Jake Sullivan, President Biden’s national security advisor, on Sunday said he believes Kyiv has a path to victory, as long as Western allies deliver “the tools that it needs.”
Speaking to NBC in Washington, Sullivan acknowledged that Ukrainian forces lost the strategic town of Avdiivka because of a shortage of ammunition. He called on Congress to “step up” and pass the additional $60 billion in security assistance requested by the Biden administration.
“I think it’s important to take a step back and remember that two years ago, everyone was predicting that Ukraine was going to fall,” Sullivan said, adding that Moscow has already “failed in its fundamental objective” to “subjugate” its neighbor.
“The reality is that Putin gains every day that Ukraine does not get the resources it needs, and Ukraine suffers,” Sullivan added.

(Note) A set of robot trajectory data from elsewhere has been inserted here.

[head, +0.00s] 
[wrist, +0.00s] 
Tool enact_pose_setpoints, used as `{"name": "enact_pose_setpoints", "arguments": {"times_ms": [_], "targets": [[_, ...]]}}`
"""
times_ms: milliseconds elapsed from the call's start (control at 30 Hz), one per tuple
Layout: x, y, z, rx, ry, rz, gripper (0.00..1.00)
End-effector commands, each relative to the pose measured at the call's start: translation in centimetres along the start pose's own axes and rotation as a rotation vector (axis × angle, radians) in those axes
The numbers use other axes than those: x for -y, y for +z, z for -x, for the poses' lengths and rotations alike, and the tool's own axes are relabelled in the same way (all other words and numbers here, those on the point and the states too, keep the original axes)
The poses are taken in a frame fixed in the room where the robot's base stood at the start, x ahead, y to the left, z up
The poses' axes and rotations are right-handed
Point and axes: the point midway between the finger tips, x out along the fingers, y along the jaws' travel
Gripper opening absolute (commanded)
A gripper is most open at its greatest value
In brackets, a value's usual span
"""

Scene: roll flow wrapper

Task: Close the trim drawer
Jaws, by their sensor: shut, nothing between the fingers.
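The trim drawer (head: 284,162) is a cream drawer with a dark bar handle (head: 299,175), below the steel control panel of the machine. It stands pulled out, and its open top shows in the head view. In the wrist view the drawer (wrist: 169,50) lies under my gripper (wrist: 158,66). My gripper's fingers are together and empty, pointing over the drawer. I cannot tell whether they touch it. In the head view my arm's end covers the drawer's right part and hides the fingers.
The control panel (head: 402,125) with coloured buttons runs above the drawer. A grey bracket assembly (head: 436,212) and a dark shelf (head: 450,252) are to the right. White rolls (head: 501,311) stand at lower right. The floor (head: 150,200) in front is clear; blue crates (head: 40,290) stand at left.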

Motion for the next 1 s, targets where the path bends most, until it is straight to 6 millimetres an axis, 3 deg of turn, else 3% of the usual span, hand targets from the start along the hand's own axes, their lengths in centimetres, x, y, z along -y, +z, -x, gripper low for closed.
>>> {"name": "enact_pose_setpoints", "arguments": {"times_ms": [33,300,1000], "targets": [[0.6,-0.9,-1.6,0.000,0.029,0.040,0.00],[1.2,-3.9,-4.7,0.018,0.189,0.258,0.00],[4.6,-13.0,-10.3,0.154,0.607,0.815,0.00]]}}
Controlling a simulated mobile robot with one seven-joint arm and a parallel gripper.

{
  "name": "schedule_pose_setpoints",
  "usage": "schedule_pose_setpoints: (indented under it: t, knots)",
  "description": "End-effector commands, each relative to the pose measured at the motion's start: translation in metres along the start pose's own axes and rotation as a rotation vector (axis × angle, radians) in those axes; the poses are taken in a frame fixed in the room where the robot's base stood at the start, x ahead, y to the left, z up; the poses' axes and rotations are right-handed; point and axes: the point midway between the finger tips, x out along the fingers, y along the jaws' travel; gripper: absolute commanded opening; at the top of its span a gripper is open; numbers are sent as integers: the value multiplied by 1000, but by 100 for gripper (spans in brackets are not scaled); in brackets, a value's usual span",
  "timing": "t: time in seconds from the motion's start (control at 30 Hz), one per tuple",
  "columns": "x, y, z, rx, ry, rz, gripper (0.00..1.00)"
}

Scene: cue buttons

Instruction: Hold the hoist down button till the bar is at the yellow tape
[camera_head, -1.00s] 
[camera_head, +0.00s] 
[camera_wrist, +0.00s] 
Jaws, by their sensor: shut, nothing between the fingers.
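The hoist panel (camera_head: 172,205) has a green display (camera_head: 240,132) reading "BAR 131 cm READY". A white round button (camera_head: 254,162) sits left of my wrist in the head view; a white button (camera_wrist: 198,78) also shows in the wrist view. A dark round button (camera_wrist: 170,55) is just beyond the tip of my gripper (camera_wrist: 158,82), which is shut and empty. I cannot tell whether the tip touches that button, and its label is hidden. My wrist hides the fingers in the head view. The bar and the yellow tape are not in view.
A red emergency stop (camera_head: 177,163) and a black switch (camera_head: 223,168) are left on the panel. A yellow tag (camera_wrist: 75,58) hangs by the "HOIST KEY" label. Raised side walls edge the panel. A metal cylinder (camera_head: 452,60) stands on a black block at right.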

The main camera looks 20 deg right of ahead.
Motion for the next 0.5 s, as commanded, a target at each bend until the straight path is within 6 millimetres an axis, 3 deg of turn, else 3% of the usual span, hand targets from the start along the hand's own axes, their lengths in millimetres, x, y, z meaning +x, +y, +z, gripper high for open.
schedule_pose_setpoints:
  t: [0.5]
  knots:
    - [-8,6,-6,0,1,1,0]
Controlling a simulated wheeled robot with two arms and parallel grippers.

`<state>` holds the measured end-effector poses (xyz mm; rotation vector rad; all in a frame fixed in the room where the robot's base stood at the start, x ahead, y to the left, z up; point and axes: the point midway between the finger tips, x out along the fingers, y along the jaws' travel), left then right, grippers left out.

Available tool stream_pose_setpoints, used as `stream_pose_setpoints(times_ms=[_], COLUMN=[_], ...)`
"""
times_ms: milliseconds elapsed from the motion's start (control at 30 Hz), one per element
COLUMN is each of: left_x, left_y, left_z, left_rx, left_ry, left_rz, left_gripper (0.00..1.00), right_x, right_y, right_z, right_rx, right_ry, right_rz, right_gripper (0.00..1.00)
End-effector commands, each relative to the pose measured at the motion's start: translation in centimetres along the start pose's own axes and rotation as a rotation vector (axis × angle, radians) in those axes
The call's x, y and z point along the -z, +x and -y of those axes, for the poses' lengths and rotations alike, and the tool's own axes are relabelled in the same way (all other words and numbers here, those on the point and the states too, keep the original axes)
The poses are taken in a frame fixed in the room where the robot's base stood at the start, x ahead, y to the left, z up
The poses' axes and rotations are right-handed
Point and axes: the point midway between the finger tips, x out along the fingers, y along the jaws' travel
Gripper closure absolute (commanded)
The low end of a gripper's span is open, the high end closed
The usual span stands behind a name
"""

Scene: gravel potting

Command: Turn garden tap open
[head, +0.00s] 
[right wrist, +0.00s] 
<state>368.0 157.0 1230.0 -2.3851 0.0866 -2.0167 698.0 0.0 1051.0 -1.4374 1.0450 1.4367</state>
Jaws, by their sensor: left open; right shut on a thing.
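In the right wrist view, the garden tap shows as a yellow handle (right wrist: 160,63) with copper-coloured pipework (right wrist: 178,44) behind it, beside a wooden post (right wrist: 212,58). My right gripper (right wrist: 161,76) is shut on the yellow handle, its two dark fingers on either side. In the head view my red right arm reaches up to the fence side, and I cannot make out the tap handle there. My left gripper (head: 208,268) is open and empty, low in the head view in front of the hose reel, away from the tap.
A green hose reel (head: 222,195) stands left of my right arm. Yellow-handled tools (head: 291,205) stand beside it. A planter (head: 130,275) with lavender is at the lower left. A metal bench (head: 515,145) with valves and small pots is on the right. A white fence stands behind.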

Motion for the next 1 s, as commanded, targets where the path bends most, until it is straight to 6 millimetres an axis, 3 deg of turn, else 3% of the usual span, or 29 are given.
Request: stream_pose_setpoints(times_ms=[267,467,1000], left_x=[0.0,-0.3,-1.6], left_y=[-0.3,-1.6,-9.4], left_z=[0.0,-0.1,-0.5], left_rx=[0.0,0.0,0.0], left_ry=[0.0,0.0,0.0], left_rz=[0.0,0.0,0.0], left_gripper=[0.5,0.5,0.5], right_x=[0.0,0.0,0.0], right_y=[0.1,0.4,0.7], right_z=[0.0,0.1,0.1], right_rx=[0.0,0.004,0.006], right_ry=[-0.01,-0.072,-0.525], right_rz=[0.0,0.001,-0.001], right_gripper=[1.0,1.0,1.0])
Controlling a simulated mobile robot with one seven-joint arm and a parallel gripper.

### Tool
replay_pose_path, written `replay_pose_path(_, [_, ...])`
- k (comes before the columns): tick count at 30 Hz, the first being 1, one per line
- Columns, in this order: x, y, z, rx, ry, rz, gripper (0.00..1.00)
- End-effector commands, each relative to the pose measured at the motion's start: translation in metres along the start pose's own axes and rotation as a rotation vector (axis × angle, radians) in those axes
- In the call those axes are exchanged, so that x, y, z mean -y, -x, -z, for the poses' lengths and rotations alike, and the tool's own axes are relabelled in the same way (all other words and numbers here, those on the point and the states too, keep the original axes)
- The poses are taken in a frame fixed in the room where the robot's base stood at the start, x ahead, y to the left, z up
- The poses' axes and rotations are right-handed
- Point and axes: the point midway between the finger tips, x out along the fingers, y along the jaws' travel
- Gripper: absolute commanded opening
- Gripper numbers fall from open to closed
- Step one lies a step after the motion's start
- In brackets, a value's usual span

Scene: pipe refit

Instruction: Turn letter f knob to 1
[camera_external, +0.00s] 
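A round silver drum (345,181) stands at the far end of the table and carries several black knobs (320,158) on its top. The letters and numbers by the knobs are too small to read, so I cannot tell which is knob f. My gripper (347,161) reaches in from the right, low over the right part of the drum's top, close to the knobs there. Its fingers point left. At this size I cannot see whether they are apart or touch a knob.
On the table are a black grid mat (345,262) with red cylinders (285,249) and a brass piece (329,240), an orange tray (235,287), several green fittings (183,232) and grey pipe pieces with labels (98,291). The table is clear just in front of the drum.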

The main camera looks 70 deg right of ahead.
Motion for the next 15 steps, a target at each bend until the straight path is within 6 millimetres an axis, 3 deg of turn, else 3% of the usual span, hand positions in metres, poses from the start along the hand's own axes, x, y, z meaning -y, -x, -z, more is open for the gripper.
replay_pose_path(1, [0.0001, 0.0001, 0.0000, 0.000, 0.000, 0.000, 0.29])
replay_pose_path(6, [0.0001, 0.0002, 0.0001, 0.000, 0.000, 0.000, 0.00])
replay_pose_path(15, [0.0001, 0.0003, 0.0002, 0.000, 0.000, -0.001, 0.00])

Also on Sunday, Germany’s top diplomat announced during a visit to southern Ukraine that Berlin would send Kyiv an extra $108 million in humanitarian aid, according to Germany’s DPA agency.
Foreign Minister Annalena Baerbock then had to abort a visit to a water supply station in the city of Mykolaiv after a Russian drone was spotted in the area, DPA reported. Baerbock and her delegation rushed back into their armored vehicles, and the drone briefly followed the convoy before veering off, the agency said.
Russian shelling and rocket strikes continued to pummel Ukraine’s south and east Sunday. Local officials reported that at least two civilians were killed and eight others were wounded in the Zaporizhzhia and Kherson provinces.
A woman was wounded and a railway station turned into a smoldering ruin amid heavy shelling in the eastern city of Kostiantynivka, according to the head of the municipal military administration. Ukraine’s public broadcaster, Suspilne, cited local police as saying the strikes also damaged an Orthodox church, more than a dozen residential buildings and dozens of shops, a post office, schools and local government offices.
Meanwhile, Russia and Ukraine also continued to trade nightly drone attacks.